Кроме Мэчена, Лавкрафт считал своими единомышленниками лорда Дансени и Элджернона Блэквуда. Первый, горделивый британский аристократ, писал от скуки фантастические истории с элементами ужасного. Второй тоже родился в Англии, но в поисках приключений отправился в Америку, где был фермером, вышибалой в баре и золотоискателем на Аляске. На заре ХХ века вернулся на родину и начал печатать рассказы, где британские истории о привидениях удачно сочетались с американским фольклором — кстати, именно Блэквуд первым из литераторов упомянул об «ужасном снежном человеке», якобы живущем в лесах Дикого Запада. У всех этих писателей хватало эпигонов, хотя в целом их творчество считалось маргинальным. При этом, в отличие от Штатов, им наслаждались не массовые читатели, а узкий круг посвященных — чаще всего с оккультной подоплекой. Достаточно сказать, что Мэчен и Блэквуд входили в знаменитый мистический орден «Золотая заря», вместе с магом-сатанистом Алистером Кроули. Нечто подобное происходит и сейчас, когда новоявленные мистики «дописали» книгу выдуманного Аль-Хазреда и даже сочинили заклинания, вызывающие лавкрафтовских демонов. С Кингом ничего подобного не происходит — прежде всего потому, что он не создал единой мифологии, хотя в последние годы ее контуры отчетливо просматриваются за громадой Темной Башни.

После Первой мировой войны развитие жанра в Европе прекратилось, задавленное мощным американским влиянием. На других континентах оно и не начиналось — в тамошней словесности еще господствовали страхи социального, а то и мифологического уровня. Исключением была Южная Америка, где рафинированные авторы вроде Борхеса и Биоя Касареса усердно подражали европейской психологической прозе. Нечто подобное происходило в Японии, где черты horror stories прослеживаются в произведениях Акутагавы и Эдогавы Рампо (псевдоним последнего — транскрипция имени Эдгара По). В России, как уже говорилось, выдуманные ужасы не привились, поскольку хватало реальных. Робкие попытки реабилитации жанра появились только в конце века и оказались сугубо подражательными, как и все искусство того периода.

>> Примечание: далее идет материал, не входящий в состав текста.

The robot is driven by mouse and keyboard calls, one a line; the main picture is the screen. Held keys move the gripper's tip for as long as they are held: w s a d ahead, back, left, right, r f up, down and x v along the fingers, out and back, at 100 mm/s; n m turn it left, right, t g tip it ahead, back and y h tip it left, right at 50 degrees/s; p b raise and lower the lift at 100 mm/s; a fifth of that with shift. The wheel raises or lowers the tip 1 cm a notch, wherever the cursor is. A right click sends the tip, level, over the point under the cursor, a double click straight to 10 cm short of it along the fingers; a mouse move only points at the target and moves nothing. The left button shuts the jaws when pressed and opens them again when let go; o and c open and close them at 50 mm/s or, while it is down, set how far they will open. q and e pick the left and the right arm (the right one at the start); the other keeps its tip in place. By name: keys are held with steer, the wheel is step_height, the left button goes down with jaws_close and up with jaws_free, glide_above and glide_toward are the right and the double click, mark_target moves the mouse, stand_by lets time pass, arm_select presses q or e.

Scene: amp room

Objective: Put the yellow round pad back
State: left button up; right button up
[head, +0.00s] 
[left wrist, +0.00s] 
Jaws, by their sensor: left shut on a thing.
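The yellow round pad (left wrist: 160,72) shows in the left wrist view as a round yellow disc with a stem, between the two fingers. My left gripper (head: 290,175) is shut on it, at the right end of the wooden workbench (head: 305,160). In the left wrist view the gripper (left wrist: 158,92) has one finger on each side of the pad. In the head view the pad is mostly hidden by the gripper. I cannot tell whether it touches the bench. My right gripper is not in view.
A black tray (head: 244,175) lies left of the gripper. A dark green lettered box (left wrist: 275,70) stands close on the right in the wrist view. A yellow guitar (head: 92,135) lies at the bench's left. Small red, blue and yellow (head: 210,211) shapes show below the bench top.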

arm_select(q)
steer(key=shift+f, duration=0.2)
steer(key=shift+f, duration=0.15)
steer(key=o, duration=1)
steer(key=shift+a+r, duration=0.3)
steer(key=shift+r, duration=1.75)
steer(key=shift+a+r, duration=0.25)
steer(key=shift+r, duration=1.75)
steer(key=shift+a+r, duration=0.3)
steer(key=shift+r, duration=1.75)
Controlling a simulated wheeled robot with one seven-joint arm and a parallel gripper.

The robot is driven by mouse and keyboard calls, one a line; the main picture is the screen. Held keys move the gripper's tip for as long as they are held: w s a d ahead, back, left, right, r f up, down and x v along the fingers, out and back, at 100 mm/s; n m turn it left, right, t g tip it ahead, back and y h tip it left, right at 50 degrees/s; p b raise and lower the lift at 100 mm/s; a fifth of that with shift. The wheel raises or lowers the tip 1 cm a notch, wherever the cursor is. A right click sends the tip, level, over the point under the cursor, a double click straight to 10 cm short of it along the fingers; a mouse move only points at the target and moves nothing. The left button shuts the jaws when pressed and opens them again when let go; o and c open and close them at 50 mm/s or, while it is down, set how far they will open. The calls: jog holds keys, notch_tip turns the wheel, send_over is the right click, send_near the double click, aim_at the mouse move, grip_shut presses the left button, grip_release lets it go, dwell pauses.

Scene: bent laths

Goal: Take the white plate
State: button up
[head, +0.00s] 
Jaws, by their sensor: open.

Своего расцвета horror достиг в Соединенных Штатах, получив мощную прививку фантастики. Еще до войны бесчисленные рассказы и комиксы изображали героев-космонавтов и мерзких инопланетных чудовищ; даже у Лавкрафта Зло часто приходило из космоса. При этом фантастика изначально была массовым жанром в отличие от ужасов, которые до середины ХХ века имели довольно узкий круг приверженцев и считались чем-то элитарным и мистическим. Это представление развеяли такие авторы, как родившийся в 1920 году Рэй Брэдбери. До того, как стать всемирно известным фантастом, он публиковался в «жутких» журналах и издательстве «Аркем Хаус», которое основал тот же Август Дерлет. Кинг не раз называл его своим литературным учителем, считая книгу Брэдбери «Что-то страшное грядет» образцовым романом ужаса. А всем известный «Вельд» вдохновил 15-летнего Стивена на написание его первого сохранившегося произведения — рассказа «Здесь тоже водятся тигры». Совсем недавно патриарх фантастики вернулся к истокам, посвятив последнюю книгу «Из праха восставшие» вампирам, привидениям и прочим монстрам. Правда, они не злые, а очень симпатичные, и люди несправедливо их обижают.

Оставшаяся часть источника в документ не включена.